> **Instructions for the task**
Reproduce the top of the data verbatim, through and including the line that contains "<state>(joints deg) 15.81".

◆ ◆ ◆

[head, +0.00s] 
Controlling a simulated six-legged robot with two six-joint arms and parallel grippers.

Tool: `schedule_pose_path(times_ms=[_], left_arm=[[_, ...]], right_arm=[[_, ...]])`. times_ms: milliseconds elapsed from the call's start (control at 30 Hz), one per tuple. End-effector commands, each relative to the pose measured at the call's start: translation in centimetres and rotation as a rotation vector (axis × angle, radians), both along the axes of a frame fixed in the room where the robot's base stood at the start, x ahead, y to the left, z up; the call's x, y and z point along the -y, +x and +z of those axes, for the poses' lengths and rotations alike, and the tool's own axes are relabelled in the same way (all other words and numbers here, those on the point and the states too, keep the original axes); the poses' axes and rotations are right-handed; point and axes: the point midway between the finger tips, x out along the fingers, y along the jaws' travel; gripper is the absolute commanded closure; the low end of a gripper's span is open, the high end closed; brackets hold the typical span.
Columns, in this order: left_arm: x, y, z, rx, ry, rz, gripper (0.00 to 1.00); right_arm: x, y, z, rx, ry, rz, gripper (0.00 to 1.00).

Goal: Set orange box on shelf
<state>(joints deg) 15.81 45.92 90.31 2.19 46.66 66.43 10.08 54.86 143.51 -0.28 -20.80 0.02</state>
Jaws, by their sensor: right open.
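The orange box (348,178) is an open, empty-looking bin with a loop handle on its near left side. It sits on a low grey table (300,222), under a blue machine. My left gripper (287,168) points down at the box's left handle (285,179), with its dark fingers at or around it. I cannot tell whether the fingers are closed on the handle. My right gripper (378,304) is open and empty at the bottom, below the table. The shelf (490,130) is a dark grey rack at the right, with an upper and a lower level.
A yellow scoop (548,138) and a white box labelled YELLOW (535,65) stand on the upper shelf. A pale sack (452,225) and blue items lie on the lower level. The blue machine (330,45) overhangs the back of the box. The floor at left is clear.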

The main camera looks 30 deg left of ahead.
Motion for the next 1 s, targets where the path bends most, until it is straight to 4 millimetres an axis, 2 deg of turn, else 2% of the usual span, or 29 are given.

◆ ◆ ◆

> **Full output**
[head, +0.00s] 
Controlling a simulated six-legged robot with two six-joint arms and parallel grippers.

Tool: `schedule_pose_path(times_ms=[_], left_arm=[[_, ...]], right_arm=[[_, ...]])`. times_ms: milliseconds elapsed from the call's start (control at 30 Hz), one per tuple. End-effector commands, each relative to the pose measured at the call's start: translation in centimetres and rotation as a rotation vector (axis × angle, radians), both along the axes of a frame fixed in the room where the robot's base stood at the start, x ahead, y to the left, z up; the call's x, y and z point along the -y, +x and +z of those axes, for the poses' lengths and rotations alike, and the tool's own axes are relabelled in the same way (all other words and numbers here, those on the point and the states too, keep the original axes); the poses' axes and rotations are right-handed; point and axes: the point midway between the finger tips, x out along the fingers, y along the jaws' travel; gripper is the absolute commanded closure; the low end of a gripper's span is open, the high end closed; brackets hold the typical span.
Columns, in this order: left_arm: x, y, z, rx, ry, rz, gripper (0.00 to 1.00); right_arm: x, y, z, rx, ry, rz, gripper (0.00 to 1.00).

Goal: Set orange box on shelf
<state>(joints deg) 15.81 45.92 90.31 2.19 46.66 66.43 10.08 54.86 143.51 -0.28 -20.80 0.02</state>

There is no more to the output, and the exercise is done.